— Given exercise —
Determine how many lines hold "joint" and give only that number.
· · · ·
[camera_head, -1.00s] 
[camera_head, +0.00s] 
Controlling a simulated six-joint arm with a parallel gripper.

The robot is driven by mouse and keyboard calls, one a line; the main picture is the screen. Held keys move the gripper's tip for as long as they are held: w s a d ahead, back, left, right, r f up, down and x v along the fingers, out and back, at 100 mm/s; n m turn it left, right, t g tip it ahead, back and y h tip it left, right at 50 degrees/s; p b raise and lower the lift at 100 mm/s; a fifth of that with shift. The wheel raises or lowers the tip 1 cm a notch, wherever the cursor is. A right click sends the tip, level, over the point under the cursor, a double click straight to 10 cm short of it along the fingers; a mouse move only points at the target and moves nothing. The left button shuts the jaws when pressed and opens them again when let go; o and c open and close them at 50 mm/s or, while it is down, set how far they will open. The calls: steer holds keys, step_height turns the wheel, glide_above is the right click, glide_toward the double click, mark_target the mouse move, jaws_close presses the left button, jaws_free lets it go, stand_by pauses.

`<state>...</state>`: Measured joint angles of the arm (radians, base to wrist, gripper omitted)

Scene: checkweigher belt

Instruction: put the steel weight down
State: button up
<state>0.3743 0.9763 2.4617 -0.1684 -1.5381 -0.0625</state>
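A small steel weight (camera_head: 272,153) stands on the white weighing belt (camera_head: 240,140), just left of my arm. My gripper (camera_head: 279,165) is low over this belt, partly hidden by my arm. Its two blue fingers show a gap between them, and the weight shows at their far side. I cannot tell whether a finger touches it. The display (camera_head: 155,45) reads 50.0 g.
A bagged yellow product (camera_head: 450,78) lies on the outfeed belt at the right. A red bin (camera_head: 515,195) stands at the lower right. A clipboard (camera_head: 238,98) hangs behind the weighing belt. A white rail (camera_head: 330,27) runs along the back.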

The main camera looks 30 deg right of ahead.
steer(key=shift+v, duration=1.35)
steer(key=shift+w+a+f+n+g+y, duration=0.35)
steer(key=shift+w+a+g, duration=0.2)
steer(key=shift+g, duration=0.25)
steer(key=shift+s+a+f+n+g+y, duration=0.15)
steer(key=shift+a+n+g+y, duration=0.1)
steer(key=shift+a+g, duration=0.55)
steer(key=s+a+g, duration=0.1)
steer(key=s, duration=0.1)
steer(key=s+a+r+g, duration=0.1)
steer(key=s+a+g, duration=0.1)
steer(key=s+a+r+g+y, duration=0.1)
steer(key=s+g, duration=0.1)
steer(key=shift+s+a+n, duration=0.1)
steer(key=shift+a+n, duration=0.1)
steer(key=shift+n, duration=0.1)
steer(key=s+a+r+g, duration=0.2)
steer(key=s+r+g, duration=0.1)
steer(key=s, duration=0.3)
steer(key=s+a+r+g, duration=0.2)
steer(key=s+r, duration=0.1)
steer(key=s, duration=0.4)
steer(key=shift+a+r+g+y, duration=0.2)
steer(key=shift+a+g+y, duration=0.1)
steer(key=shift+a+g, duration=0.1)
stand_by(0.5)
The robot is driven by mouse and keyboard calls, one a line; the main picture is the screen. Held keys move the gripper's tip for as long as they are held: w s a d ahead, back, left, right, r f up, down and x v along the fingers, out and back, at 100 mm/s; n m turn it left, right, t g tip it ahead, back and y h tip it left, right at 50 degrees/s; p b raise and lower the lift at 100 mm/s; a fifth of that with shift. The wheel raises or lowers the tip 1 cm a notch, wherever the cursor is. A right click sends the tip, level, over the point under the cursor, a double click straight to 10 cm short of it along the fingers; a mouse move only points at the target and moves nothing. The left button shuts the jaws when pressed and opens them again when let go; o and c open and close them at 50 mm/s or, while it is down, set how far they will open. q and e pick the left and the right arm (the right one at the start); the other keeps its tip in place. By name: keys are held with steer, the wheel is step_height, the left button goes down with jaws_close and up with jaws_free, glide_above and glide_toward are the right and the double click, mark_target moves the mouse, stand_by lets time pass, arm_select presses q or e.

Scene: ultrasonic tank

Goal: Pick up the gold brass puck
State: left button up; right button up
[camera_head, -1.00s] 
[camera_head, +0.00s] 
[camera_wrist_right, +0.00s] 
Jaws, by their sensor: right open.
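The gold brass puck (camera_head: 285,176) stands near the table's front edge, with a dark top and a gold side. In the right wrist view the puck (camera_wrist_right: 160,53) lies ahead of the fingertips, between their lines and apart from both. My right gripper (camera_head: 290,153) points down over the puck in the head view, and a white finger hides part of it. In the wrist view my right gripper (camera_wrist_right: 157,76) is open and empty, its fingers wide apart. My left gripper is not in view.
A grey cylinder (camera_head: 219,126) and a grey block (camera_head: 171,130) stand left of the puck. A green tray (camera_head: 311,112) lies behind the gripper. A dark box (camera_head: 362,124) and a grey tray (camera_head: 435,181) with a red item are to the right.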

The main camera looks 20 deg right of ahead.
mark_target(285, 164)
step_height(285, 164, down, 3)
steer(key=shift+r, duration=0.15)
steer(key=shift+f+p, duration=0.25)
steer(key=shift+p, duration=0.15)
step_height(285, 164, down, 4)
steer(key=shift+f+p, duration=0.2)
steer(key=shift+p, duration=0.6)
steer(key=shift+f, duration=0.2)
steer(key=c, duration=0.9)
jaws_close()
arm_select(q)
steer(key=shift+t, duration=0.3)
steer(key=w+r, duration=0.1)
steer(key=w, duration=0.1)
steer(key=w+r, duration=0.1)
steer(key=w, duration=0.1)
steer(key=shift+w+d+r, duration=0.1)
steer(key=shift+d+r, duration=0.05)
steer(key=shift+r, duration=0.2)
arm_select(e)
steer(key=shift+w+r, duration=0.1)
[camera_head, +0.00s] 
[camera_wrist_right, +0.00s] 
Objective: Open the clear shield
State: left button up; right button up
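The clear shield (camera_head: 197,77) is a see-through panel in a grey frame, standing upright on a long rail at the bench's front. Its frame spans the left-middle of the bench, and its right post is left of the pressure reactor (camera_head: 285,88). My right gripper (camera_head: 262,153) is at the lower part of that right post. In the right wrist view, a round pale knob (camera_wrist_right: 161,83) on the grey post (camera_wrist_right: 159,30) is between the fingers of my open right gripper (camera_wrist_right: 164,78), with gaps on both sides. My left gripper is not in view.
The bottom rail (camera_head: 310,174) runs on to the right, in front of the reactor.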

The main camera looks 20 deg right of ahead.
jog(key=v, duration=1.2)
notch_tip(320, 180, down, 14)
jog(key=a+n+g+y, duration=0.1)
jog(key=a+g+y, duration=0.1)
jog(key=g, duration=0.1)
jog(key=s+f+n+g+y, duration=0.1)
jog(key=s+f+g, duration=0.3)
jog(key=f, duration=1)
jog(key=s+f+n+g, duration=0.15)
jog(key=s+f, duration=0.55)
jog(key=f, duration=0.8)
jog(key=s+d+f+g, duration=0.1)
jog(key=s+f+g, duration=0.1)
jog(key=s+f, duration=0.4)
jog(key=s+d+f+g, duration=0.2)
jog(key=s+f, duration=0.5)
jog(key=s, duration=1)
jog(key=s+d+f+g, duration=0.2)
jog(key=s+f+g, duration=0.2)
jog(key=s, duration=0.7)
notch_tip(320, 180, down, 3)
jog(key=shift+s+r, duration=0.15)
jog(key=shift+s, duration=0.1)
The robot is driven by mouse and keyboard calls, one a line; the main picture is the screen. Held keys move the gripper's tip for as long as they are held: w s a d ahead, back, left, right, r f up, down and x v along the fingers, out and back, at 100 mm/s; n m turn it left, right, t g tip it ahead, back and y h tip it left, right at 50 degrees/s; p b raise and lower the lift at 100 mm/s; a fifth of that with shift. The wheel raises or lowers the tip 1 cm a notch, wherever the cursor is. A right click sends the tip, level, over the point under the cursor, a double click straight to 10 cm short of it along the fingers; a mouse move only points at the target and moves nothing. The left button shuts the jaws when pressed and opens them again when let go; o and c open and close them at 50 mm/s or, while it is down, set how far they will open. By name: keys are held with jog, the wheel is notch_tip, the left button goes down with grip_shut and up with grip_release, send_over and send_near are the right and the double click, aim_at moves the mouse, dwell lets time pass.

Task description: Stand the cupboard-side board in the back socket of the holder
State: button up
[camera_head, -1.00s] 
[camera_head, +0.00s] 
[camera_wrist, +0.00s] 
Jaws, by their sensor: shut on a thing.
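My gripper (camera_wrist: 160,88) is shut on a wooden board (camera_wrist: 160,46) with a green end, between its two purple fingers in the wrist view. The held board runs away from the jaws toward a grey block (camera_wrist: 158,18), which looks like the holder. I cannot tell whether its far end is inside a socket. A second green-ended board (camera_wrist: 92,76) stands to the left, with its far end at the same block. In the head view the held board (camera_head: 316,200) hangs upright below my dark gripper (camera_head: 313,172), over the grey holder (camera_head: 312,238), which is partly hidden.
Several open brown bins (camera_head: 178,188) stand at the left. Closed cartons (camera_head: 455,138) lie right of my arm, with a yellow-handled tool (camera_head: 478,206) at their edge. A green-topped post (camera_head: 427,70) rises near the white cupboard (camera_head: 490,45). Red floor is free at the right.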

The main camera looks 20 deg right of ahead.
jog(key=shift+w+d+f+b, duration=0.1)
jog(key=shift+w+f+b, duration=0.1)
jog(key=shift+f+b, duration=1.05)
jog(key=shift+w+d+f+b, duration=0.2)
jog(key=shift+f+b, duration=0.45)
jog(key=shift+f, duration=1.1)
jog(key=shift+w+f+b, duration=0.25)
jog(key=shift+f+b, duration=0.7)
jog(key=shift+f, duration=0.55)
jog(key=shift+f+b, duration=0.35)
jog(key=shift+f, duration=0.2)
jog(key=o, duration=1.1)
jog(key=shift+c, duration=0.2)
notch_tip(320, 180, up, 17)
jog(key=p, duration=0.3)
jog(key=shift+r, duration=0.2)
· · · ·
— Task output —
2